The Tribunal referred to the applicable law at paragraphs 23 to 26. The applicant must establish that she is owed protection under the refugee Convention “owing to well-founded fear of being persecuted for reasons of race, religion, nationality, membership of a particular social group or political opinion…”. The delegate[3] noted that Falun Gong could be considered a religion under the convention but that the Falun Gong movement itself does not consider itself to be a religion. The delegate referred to the fact that the Chinese government sees it as a challenge to its political authority.
[3] At Court Book [13]
Whether or not, as the applicant asserts, Falun Gong should be treated as a religion makes no difference to the applicant’s claim as it is clear that the delegate treated her claim as relying on the convention ground of actual or imputed political opinion. It does not matter which of the five convention grounds is relied on. The result would be the same as the considerations apply.
It is clear that the issue of concern of the delegate and the Tribunal was the applicant’s credibility and that they were not satisfied that she has a “well-grounded fear”. She may have a subjective fear which may or may not be unreasonable or irrational but that is not the test. There is an objective element to the requirements for the fear to be well grounded.
The other convention ground that the applicant could be seen to be relying on is being a member of a social group being divorced women suffering from domestic violence are unable to obtain effective state protection.

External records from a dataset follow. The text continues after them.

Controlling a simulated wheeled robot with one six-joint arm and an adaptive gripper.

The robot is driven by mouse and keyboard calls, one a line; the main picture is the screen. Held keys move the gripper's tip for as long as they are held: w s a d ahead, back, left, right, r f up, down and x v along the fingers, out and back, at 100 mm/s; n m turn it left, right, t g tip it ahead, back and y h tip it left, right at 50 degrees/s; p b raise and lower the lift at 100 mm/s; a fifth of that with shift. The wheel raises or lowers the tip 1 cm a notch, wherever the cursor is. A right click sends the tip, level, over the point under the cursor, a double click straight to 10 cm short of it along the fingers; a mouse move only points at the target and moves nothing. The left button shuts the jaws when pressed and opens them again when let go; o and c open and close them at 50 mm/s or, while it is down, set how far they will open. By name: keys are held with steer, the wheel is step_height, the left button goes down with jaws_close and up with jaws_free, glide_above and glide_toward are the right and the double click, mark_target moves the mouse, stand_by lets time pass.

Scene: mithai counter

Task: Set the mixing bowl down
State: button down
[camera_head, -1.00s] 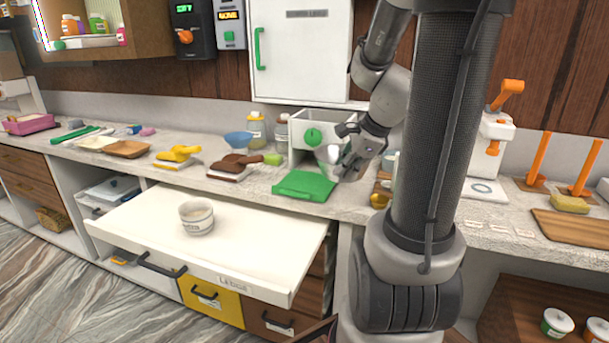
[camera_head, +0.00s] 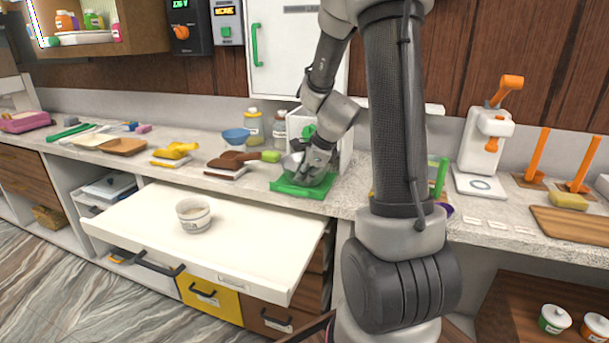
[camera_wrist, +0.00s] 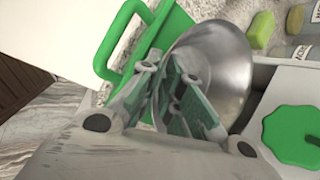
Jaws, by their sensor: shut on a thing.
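The mixing bowl, a shiny metal bowl (camera_wrist: 222,62), is held at its side between the fingers of my gripper (camera_wrist: 165,95) in the wrist view. In the head view the bowl (camera_head: 292,161) shows only in part, mostly hidden by my gripper (camera_head: 314,172). My gripper is shut on it, low over a green panel (camera_head: 285,188) on the counter in front of a white box. The green panel (camera_wrist: 152,45), with a handle, lies beside and behind the bowl in the wrist view. I cannot tell whether the bowl touches it.
The white box has a green knob (camera_wrist: 292,135). Left of the panel are a brown pan-like tool (camera_head: 232,160), a blue bowl (camera_head: 236,137) and jars (camera_head: 253,128). A white pulled-out drawer top (camera_head: 140,222) with a labelled cup (camera_head: 194,214) juts out in front.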

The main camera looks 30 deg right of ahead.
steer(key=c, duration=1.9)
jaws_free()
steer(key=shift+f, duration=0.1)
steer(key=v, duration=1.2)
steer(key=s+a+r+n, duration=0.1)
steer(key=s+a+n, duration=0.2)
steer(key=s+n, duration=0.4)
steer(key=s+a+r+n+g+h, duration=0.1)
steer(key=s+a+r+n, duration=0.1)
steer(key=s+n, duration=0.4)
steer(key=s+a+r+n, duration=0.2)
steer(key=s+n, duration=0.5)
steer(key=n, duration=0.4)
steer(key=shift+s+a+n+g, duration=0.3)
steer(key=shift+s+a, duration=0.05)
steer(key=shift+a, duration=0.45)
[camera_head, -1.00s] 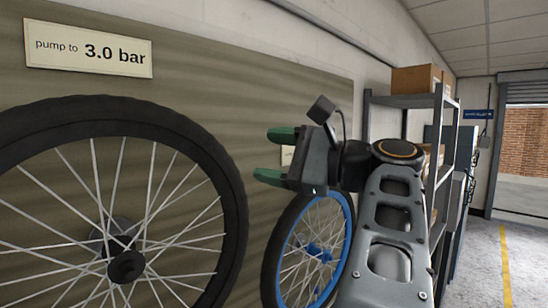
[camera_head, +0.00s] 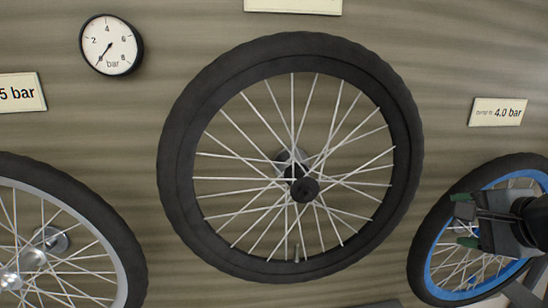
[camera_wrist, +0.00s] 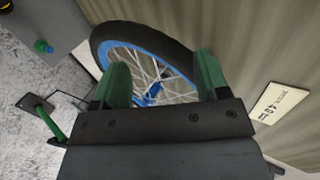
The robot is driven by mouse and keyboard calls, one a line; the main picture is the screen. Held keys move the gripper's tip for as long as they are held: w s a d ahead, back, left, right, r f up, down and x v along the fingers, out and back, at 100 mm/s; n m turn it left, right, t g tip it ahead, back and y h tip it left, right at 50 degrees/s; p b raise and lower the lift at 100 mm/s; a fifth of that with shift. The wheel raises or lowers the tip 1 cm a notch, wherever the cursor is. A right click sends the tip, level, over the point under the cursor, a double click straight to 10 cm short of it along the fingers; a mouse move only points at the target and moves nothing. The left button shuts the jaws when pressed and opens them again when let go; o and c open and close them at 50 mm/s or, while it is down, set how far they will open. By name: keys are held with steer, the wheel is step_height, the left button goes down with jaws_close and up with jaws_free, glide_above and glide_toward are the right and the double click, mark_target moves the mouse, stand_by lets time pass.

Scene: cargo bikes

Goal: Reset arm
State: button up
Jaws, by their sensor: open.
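My gripper (camera_head: 459,220) is at the right edge of the head view, its two green fingers apart and pointing left. It is in front of the blue-rimmed wheel (camera_head: 418,256) and hides part of it. In the wrist view my gripper (camera_wrist: 162,62) is open, with nothing between the fingers. The blue-rimmed wheel (camera_wrist: 171,33) shows beyond and between the fingers there. I cannot tell the exact gap to it.
A large black-tyred wheel (camera_head: 182,130) hangs mid-wall; a silver-rimmed wheel (camera_head: 112,235) is at left. A gauge (camera_head: 111,45) reads near zero. A "4.0 bar" sign (camera_head: 498,112) is at right. A grey surface with a teal knob (camera_wrist: 42,46) shows in the wrist view.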

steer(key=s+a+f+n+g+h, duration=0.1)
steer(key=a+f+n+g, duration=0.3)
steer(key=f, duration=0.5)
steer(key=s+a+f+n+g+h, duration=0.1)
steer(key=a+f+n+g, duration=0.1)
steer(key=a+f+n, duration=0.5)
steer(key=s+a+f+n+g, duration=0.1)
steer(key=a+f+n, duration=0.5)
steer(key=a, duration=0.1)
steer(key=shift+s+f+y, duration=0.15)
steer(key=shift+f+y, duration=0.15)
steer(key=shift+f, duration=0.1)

Ms Nanson says that that would come within a convention ground but that this is not what the applicant claimed and the Tribunal address this.
Ms Nanson points out that the applicant was on notice from the hearing before the delegate and the delegate’s decision about the concerns the delegate had about her evidence. She was on notice that she had to convince the Tribunal about these issues.

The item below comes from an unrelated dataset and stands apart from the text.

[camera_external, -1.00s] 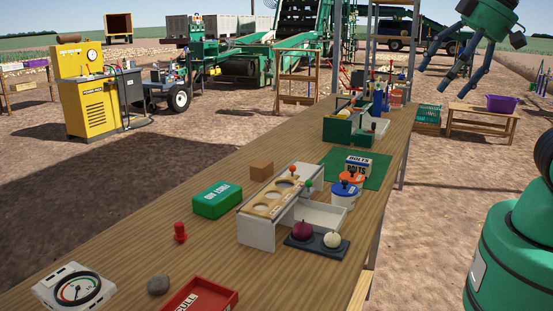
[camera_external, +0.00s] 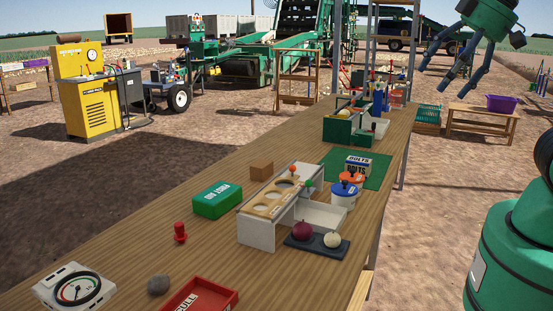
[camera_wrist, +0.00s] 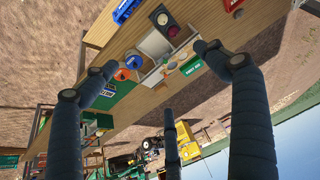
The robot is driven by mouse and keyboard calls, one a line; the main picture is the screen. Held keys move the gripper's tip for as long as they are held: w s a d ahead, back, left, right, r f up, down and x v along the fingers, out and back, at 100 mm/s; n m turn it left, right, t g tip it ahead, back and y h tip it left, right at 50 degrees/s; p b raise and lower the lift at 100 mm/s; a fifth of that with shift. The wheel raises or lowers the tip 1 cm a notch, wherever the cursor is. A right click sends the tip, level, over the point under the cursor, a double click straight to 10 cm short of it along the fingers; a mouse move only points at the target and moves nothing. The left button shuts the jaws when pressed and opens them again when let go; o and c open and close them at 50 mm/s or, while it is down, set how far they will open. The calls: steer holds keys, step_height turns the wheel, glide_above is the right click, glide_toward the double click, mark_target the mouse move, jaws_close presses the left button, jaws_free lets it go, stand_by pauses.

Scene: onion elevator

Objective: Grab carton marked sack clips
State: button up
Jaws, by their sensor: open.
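No label reading sack clips can be read in either view. A small plain brown carton (camera_external: 261,171) sits on the wooden table behind the green first aid box; no marking shows on its visible sides. A white and blue carton marked BOLTS (camera_external: 357,165) stands on a green mat. It also shows in the wrist view (camera_wrist: 107,91), beside the left finger in the picture. My gripper (camera_external: 447,72) hangs high at the upper right, away from the table items. Its dark fingers are spread and empty. In the wrist view my gripper (camera_wrist: 153,60) is over the tabletop with nothing between its fingers.
The table (camera_external: 120,262) holds a green first aid box (camera_external: 217,200), a grey rack with round holes (camera_external: 262,232), lidded tubs (camera_external: 344,193), a dark tray with a red and a white onion (camera_external: 300,245), a red tray, a stone and a dial scale (camera_external: 73,288).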

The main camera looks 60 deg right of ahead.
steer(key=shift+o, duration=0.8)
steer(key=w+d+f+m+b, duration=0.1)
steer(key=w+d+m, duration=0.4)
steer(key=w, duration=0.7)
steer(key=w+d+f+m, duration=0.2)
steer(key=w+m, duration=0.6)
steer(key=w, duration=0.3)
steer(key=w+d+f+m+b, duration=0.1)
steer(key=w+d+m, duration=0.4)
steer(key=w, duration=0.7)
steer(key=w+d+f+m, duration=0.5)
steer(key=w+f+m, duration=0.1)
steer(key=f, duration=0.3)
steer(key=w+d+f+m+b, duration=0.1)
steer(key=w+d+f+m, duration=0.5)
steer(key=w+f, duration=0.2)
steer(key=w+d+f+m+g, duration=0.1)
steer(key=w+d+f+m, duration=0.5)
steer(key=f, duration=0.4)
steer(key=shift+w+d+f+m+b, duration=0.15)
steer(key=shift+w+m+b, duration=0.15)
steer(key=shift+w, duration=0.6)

As the Tribunal was not satisfied that the applicant had a well-grounded fear based on a convention reason it was not then required to consider whether or not the applicant would suffer persecution on her return to China. The Tribunal pointed to several factors which it found did not support the applicant’s claim of being a known Falun Gong practitioner in China. These included the fact that she demonstrated limited knowledge and in some instances incorrect knowledge about Falun Gong, she only engaged in Falun Gong practices in Australia on three occasions during the period she was in Australia until her arrest and she was able to obtain a passport in 2007 and travelled to Japan and the UK without being intercepted by the government as a Falun Gong practitioner. There was also a significant delay between her obtaining a tourist visa and actually leaving for Australia. All of these factors count against the applicant being fearful of being persecuted because of her practice of Falun Gong and because of any threats or harassment by her ex-husband.
Ms Nanson submitted that the process of the Tribunal was not unfair. The applicant was accorded natural justice in accordance with section 422B of the Migration Act 1958 and was invited and did attend the hearing in accordance with section 425. She was given the assistance of a Mandarin interpreter.

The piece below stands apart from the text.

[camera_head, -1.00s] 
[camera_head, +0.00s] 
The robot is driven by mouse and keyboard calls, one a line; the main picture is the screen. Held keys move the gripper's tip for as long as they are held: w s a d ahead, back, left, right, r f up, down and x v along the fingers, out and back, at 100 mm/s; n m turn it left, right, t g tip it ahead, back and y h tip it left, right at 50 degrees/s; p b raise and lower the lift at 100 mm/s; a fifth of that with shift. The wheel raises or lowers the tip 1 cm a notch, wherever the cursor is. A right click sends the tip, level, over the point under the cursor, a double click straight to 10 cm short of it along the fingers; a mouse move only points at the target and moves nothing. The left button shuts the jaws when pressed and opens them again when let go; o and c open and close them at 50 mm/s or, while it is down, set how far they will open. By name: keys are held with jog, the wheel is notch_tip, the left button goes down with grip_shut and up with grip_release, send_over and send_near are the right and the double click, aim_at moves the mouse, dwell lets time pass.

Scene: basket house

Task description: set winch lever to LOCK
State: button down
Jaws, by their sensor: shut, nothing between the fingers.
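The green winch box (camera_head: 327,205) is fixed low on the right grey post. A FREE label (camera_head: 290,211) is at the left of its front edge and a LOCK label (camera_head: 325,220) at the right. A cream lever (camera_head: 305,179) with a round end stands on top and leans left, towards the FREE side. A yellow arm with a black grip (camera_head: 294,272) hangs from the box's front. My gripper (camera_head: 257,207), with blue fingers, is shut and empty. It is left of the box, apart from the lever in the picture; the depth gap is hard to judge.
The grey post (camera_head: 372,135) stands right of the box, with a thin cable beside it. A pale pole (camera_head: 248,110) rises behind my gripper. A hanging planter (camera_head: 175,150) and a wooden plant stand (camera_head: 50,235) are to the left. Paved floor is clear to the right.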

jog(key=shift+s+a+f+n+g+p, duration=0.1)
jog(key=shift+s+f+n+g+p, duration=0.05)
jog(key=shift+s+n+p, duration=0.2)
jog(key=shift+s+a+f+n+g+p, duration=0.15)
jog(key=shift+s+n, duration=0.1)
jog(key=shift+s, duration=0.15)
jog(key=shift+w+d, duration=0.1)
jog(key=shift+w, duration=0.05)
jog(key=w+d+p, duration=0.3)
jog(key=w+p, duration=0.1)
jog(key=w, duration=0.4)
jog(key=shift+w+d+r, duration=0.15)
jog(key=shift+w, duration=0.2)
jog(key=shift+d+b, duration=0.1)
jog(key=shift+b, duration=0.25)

I have also considered the written submissions prepared by Ms Nanson and the authorities she referred to in those submissions.
I accept her submissions the Tribunal is entitled to make a finding about the applicant’s lack of credibility. The Full Court of the Federal Court in Kopalapillai v Minister for Immigration and Multicultural Affairs (1988) 88 FCR 547 considered the issue of the Tribunal’s credibility findings. In order for a Tribunal’s credibility findings to stand they must be based on rational grounds after a consideration of the relevant issues. The Full Court said at 558:
“whilst the decision maker concerned to evaluate credibility of the testimony of a person who claims to be refuge in Australia will need to consider, and in many cases consider sympathetically, possible explanations for any delay in the making of claims, and any evidentiary inconsistencies, there is not a rule that a decision maker may not reject the applicant’s testimony on credibility grounds unless there are no possible explanation for delay or inconsistency.”
Ground one fails.
Ground two
The applicant complains that the Tribunal was biased. It is extremely difficult for an applicant to establish this by simply by referring to the reasons for decision of the Tribunal: see SZHVL v Minister for Immigration and Citizenship [2008] FCA 356 at [17].
As Ms Nanson refers to SCAA v Minister for Immigration [2002] FCA 668 at [38] which says:
“the mere fact of adverse findings at the end of the matter give rise to no inference as to the state of mind at the decision maker before and whilst the matter was under consideration, nor of prejudgment of the issues that sell for decision.”
An adverse finding does not demonstrate bias. The applicant would need to point to findings being contrary to the evidence, unreasonable or which indicated prejudgment. There is nothing to suggest that the Tribunal conducted the hearing improperly. There is no basis for the applicant’s complaint that the Tribunal was biased.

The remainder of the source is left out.